Quota Borda system

From electowiki

The Quota Borda System QBS is a PR electoral system for use in multi-member constituencies.  Imagine a six-seater constituency in a plural society of three dominant groups, where the three groups are roughly 30:30:30.  (There were many such constituencies in pre-war Bosnia.)  Success in a QBS depends on a good number of top preferences and/or a good Modified Borda Count MBC score; see below.


Lest their members/supporters split the vote, the matrix vote – like RCV (PR-STV) – prompts all parties to nominate only as many candidates as they think might get elected.  At the same time, the MBC element of a QBS encourages the voters to submit a full ballot.  Accordingly, in a 6-seater 30:30:30 constituency (in Bosnia), each faction could expect to win 2 seats; at the same time, those parties which do not fall into one of the country’s three ethno-religious categories (like Bosnia’s Social Democrats) might also hope for some success.


Now in many countries, not least those democracies which make decisions in binary votes, societies tend to divide into two: left- or right-wing, socialist or capitalist, and so on.  Likewise, in many societies already divided, each ethno-religious grouping tends itself to divide into two, to have a more radical and a more moderate party; (this was true both in Northern Ireland and in Bosnia).  Accordingly, in a 30:30:30 constituency, each of the two main parties in each ethno-religious grouping, might like to nominate 2 candidates; but no grouping would want to nominate more than 4.   Meanwhile, others like the Social Democrats might also have a good chance.  So that’s 14 candidates already, but not too many more.

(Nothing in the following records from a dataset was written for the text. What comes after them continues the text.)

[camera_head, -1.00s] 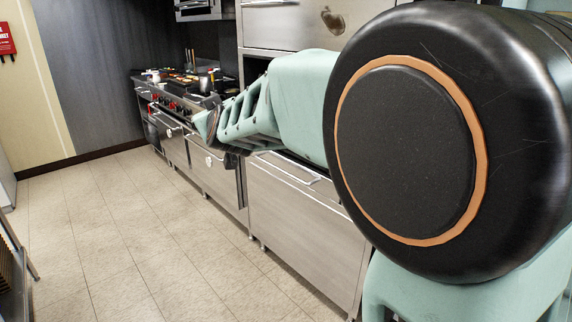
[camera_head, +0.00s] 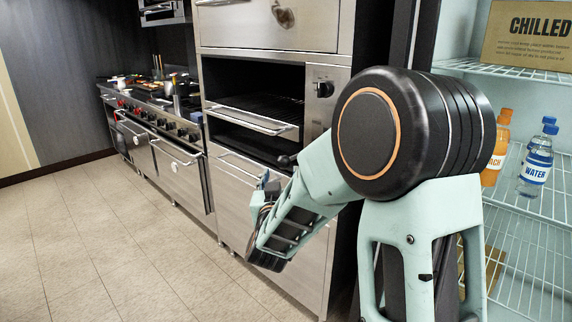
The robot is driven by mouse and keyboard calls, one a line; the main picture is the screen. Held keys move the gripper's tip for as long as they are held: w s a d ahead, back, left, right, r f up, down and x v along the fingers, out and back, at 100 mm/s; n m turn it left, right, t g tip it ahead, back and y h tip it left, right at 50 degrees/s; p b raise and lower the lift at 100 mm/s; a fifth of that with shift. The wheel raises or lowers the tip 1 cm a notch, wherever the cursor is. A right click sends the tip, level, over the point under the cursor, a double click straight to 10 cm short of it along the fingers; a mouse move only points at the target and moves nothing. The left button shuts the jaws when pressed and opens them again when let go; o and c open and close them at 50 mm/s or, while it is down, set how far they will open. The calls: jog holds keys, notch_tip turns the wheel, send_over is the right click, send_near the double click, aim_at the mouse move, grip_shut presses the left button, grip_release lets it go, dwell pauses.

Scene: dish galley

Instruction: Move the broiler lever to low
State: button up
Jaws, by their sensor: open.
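The broiler is the tall steel unit (camera_head: 225,82) in the middle, with an open front and a wire grate inside. A dark lever with a rounded black end (camera_head: 286,160) sticks out at its lower right, just above my forearm. Its base is hidden, and I cannot tell its setting. My gripper (camera_head: 266,184) is small and partly hidden by my own arm. It is open and appears empty, in front of the lower steel door and left of and below the lever end, apart from it in the picture.
A black knob (camera_head: 324,89) is on the broiler's right panel. A range (camera_head: 165,125) with several pans and knobs stands at left. An open chilled shelf (camera_head: 535,205) with bottles is at right. The tiled floor (camera_head: 110,240) is clear at left.

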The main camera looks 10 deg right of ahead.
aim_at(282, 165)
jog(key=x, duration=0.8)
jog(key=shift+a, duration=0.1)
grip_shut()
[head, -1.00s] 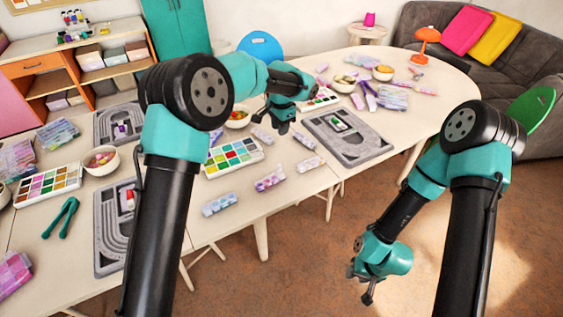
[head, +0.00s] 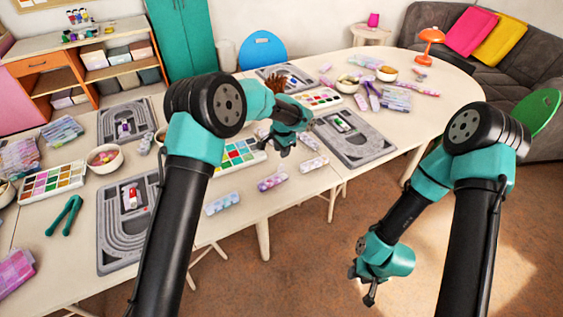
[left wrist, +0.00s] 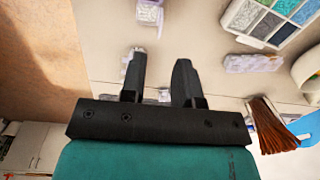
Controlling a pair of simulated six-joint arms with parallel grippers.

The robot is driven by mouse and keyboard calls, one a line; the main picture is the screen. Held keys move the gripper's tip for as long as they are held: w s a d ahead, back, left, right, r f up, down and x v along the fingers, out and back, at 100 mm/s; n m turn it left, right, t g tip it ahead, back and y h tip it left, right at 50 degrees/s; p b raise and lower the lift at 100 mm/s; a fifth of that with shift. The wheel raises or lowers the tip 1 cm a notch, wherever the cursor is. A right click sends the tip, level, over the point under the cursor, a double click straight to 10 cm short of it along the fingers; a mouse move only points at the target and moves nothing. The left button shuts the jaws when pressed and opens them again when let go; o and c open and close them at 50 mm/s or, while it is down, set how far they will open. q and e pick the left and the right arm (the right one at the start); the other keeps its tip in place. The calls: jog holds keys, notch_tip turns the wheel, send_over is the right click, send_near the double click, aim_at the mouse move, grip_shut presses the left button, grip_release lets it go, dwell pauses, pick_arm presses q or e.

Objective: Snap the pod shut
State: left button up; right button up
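Several small pastel pods lie on the table, among them a blue-lilac one (head: 222,203), a pink-purple one (head: 272,182) and a pale one (head: 313,164). I cannot tell which pod has its lid up. My left gripper (head: 283,150) hangs above the table near these pods. In the left wrist view its two fingers (left wrist: 158,75) are apart, with a pale item partly hidden behind one finger. A lilac pod (left wrist: 150,12) shows ahead of the fingers, and another pod (left wrist: 254,62) lies to the right. My right gripper (head: 368,297) hangs off the table, too small to read.
Grey bead boards (head: 354,150) and (head: 112,255) lie on the table. Bead palettes (head: 52,182), bowls (head: 104,158) and green tongs (head: 63,216) stand around. A brush cluster (head: 288,88) is behind my left gripper. Open floor lies at the front right.

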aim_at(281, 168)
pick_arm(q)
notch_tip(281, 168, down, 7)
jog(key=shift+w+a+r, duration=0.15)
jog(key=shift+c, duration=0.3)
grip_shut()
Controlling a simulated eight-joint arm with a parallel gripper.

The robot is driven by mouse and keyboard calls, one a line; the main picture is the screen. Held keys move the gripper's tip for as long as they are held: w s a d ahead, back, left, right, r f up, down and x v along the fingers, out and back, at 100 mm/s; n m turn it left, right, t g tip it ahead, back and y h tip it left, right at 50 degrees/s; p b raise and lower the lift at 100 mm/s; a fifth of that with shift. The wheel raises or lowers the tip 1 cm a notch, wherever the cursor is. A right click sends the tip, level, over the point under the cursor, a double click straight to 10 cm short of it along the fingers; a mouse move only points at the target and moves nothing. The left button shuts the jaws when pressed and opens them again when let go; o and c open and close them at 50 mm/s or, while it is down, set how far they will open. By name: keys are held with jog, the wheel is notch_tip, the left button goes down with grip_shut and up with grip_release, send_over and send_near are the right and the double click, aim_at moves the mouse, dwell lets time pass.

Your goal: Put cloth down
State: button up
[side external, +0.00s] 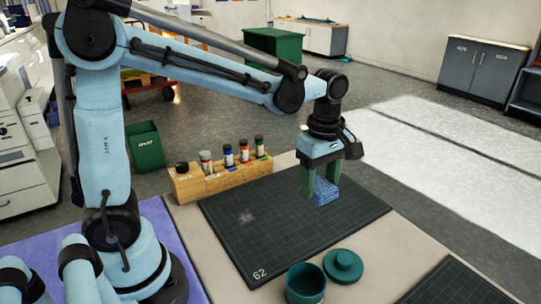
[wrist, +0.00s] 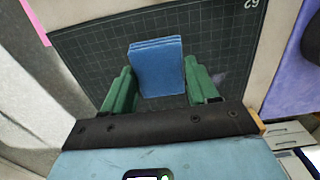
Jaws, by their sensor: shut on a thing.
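A folded blue cloth (side external: 324,193) is between the green fingers of my gripper (side external: 320,183), over the right part of the dark gridded mat (side external: 275,235). In the wrist view the cloth (wrist: 157,67) is a neat, layered block between the two fingers of my gripper (wrist: 160,80). The gripper is shut on it and points down. I cannot tell whether the cloth's lower edge touches the mat. A pale smudge (side external: 246,215) marks the mat to the left of the cloth; it also shows in the wrist view (wrist: 217,78).
A wooden rack (side external: 222,181) with several capped bottles stands behind the mat. A green round pot (side external: 305,284) and its lid (side external: 343,265) are at the front edge. A second dark mat (side external: 455,285) lies at front right. Most of the gridded mat is clear.

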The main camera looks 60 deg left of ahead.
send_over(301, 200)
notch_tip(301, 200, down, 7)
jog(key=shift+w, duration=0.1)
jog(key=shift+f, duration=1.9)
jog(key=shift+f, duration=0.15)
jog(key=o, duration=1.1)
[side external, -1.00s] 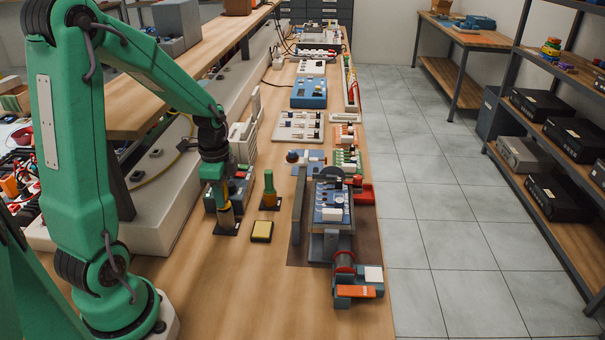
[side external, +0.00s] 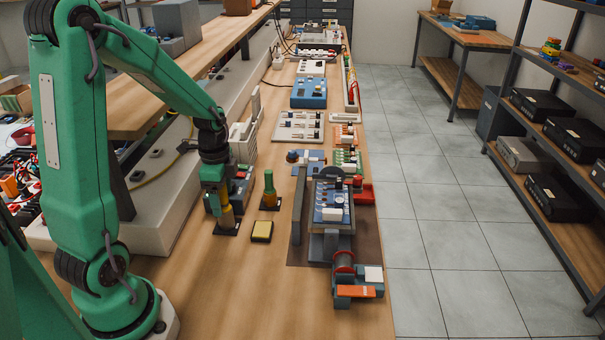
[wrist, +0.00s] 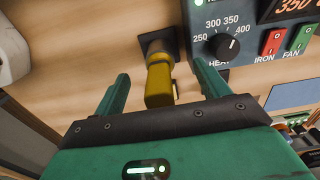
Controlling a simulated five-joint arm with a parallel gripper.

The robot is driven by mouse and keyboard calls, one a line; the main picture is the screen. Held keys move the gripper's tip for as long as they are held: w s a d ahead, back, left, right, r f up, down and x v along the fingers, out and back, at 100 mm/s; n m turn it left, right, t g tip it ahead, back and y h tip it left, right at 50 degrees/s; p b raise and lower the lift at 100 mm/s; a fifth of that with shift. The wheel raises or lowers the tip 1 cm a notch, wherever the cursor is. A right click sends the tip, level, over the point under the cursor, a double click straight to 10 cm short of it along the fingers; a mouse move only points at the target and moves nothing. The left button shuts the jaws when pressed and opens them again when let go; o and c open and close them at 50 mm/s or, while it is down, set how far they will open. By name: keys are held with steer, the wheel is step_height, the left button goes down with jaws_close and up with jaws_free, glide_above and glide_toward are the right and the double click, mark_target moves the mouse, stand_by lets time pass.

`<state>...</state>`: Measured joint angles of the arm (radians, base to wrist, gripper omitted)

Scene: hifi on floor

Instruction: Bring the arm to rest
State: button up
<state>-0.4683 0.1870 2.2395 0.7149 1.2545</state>
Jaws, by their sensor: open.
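My gripper (side external: 221,200) hangs low over the left side of the bench in the side view. Its jaws are open; in the wrist view my gripper (wrist: 163,76) shows two green fingers spread apart. A yellow upright piece (wrist: 160,82) on a dark square base (wrist: 157,42) shows between and beyond the fingers, with no visible grip on it. In the side view the yellow piece (side external: 227,217) stands just below my gripper, partly hidden by it.
A grey heat station (wrist: 235,45) with a knob and switches is close by the right finger. A green-and-yellow stand (side external: 269,192) and a yellow sponge pad (side external: 262,231) are to the right. A vise fixture (side external: 331,215) stands further right. Bare wood lies in front.

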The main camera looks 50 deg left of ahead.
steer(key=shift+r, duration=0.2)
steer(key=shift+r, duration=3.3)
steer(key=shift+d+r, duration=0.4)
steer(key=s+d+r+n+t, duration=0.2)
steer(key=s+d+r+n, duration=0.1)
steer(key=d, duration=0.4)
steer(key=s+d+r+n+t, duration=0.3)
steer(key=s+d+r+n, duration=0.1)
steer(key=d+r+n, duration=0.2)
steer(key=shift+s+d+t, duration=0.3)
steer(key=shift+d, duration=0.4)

Come the vote, every voter would be encouraged, by the MBC element, to cast a full ballot of 6 preferences.  In this way, QBS entices voters to cross the gender gap, the religious divide and even the sectarian chasm; the methodology is ideally suited to plural societies, and especially conflict zones.


In a six-seater constituency, the analysis proceeds as follows, counting:

(a)        all the candidates’ 1st preferences;

(b)       all the candidate pairs’[1] 1st and 2nd preferences; and

(c)        all their MBC scores.


At each stage, if there are still candidates to be elected, the count proceeds to the next stage.  In the analysis:

Part I

         stage

(i)        all candidates with a quota of 1st preferences are deemed elected;

          (ii)        all pairs of candidates with two quotas of 1st/2nd preferences are elected;

then, in

Part II, in which any candidates elected in Part I, in stages (i) or (ii), are no longer counted,

          (iii)       candidates with the highest MBC scores are elected.


QBS has only one count, albeit of three different types of totals: (a), (b) and (c); next, in the analysis, three different stages.


References:


Dummett, M               1984, Voting Procedures, Oxford University Press, Oxford.

Emerson, P                  2016, From Majority Rule to Inclusive Politics, Springer, Heidelberg.


[1]                Consider, for example, the situation (which existed in Northern Ireland) where a father stood alongside his son.  If x people vote 1st/2nd dad/son, while y people vote 1st/2nd son/dad, and if x + y > 2 quotas, then this dad/son pair is said to have two quotas.